* _Work required_
Give back exactly the lines running from the line that holds "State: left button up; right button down" through the line that holds "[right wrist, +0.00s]", ends included, and no other lines.

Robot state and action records
——

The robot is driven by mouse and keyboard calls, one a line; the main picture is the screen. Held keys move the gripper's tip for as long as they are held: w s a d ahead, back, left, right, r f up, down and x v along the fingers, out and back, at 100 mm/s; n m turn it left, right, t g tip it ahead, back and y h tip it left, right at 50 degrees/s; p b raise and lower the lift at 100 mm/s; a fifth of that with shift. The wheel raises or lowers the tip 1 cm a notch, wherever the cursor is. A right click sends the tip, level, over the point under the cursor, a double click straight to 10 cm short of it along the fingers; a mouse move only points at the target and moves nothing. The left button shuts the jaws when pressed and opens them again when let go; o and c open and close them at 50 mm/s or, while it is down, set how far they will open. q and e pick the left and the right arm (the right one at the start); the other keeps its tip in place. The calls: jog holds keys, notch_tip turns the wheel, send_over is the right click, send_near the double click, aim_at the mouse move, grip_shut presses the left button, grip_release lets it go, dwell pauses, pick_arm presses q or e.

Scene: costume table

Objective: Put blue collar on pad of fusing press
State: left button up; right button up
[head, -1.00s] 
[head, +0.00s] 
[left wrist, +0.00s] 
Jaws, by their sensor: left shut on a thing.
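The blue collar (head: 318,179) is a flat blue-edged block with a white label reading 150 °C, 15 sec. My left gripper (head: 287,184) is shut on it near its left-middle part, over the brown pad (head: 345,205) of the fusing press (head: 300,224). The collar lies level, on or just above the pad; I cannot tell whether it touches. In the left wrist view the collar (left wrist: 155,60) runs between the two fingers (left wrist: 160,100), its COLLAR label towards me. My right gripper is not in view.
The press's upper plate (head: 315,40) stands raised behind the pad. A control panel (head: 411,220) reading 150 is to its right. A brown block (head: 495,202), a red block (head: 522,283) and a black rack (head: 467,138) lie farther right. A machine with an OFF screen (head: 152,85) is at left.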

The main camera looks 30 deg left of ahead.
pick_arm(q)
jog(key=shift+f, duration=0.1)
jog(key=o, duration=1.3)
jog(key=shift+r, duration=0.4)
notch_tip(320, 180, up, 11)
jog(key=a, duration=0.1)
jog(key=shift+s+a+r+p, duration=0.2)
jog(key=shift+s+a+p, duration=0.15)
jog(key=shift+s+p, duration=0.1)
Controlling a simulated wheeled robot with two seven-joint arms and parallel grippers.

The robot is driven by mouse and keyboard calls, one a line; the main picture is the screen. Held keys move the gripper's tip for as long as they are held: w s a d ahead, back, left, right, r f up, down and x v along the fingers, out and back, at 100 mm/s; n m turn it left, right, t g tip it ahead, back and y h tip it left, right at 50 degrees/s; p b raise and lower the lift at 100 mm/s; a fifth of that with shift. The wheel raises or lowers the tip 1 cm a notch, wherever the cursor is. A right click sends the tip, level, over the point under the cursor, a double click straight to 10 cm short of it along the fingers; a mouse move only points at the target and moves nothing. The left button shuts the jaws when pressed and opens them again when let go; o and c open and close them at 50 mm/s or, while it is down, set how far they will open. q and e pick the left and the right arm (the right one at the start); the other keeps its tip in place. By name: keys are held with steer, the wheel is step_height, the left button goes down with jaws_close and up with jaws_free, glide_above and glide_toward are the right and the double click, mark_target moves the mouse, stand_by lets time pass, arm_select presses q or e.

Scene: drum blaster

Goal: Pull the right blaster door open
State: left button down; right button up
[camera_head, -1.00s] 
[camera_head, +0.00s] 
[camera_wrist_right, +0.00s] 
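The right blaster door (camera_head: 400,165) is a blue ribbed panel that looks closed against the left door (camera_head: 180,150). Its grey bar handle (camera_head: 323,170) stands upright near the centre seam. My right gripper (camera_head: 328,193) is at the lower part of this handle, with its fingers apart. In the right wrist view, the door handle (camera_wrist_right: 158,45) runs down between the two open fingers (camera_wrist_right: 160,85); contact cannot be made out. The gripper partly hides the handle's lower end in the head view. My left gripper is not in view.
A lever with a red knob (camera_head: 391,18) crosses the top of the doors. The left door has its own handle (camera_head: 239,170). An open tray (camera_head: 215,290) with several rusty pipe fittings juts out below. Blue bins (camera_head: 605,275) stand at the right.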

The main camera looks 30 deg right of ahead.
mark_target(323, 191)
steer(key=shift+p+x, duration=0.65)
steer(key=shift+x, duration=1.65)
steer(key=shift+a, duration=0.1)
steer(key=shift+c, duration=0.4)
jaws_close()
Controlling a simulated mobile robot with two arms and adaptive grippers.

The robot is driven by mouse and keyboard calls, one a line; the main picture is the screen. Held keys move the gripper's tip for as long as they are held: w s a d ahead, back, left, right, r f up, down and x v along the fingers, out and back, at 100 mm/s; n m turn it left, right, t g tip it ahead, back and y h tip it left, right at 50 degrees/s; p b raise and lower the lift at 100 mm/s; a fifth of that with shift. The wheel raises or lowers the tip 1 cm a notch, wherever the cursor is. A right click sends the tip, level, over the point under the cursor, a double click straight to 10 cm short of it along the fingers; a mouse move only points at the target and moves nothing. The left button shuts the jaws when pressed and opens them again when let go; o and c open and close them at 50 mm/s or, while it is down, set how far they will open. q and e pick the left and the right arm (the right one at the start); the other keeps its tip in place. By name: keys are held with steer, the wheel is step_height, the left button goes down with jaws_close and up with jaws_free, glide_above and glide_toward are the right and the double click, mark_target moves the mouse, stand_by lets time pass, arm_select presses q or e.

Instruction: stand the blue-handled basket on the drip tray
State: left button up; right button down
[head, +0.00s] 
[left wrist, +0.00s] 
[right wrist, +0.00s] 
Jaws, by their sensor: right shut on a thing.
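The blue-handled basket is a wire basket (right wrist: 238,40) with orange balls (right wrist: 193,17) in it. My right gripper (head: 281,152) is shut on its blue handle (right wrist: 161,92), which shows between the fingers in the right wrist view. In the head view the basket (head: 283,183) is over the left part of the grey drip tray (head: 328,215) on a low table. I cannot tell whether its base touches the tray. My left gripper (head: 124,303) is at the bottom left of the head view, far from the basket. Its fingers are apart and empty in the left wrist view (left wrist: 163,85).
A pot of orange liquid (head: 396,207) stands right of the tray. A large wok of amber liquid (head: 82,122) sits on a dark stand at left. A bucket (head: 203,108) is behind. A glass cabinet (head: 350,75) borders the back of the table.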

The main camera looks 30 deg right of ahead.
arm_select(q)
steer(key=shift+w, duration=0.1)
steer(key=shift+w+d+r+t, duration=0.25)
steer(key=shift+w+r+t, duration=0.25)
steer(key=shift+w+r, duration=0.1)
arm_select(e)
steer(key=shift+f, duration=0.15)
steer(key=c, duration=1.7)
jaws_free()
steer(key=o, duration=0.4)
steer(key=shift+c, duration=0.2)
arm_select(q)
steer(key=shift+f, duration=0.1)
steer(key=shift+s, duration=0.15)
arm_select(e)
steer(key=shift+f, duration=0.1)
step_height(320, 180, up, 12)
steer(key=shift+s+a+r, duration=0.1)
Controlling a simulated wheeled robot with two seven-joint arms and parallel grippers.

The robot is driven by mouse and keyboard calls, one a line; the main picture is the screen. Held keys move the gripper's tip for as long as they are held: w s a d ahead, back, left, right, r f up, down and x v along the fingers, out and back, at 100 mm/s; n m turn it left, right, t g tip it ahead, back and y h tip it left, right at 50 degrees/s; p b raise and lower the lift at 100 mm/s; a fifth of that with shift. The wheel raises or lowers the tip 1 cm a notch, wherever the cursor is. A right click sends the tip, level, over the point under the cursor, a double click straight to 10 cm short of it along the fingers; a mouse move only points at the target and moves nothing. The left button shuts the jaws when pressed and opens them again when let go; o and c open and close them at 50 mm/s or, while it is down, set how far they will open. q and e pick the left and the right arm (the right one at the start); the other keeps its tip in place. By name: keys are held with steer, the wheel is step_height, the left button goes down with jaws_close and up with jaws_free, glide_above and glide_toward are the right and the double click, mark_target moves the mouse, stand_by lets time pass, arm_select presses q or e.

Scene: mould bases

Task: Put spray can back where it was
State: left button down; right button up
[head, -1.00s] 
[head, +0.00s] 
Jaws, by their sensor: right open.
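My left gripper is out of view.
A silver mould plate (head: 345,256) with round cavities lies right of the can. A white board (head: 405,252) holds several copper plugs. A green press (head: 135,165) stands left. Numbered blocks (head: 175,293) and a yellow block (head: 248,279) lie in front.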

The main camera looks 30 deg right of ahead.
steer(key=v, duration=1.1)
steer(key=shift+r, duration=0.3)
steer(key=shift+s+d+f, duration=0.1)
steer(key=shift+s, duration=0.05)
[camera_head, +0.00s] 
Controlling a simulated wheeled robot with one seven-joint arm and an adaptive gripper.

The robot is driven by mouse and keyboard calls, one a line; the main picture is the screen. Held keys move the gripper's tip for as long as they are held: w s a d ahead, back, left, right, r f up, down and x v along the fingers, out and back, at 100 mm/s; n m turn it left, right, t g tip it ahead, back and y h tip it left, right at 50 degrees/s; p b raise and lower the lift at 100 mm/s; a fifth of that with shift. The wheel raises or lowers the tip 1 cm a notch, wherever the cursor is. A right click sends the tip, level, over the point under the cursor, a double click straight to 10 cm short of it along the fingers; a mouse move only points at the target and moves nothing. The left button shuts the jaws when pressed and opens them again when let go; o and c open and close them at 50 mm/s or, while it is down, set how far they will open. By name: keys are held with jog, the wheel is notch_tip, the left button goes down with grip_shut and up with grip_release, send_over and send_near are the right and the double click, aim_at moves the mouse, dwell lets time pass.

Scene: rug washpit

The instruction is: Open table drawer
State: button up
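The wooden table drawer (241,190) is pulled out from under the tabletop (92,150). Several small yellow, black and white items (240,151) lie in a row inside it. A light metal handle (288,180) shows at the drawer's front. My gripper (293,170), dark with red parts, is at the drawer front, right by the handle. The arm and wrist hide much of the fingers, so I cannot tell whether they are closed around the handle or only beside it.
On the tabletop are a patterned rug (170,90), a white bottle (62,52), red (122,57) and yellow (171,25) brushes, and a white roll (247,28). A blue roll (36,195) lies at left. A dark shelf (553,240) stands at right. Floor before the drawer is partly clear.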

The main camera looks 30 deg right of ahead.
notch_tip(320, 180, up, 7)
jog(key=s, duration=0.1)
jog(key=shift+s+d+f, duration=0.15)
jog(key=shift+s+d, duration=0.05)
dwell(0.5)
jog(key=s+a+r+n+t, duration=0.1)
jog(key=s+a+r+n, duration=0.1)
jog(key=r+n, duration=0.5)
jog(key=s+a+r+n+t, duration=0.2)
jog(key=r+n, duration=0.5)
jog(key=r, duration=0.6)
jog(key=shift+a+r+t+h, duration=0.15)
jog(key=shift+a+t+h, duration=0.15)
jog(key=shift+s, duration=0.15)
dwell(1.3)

——

* _Solution to the exercise_
State: left button up; right button down
[head, +0.00s] 
[left wrist, +0.00s] 
[right wrist, +0.00s] 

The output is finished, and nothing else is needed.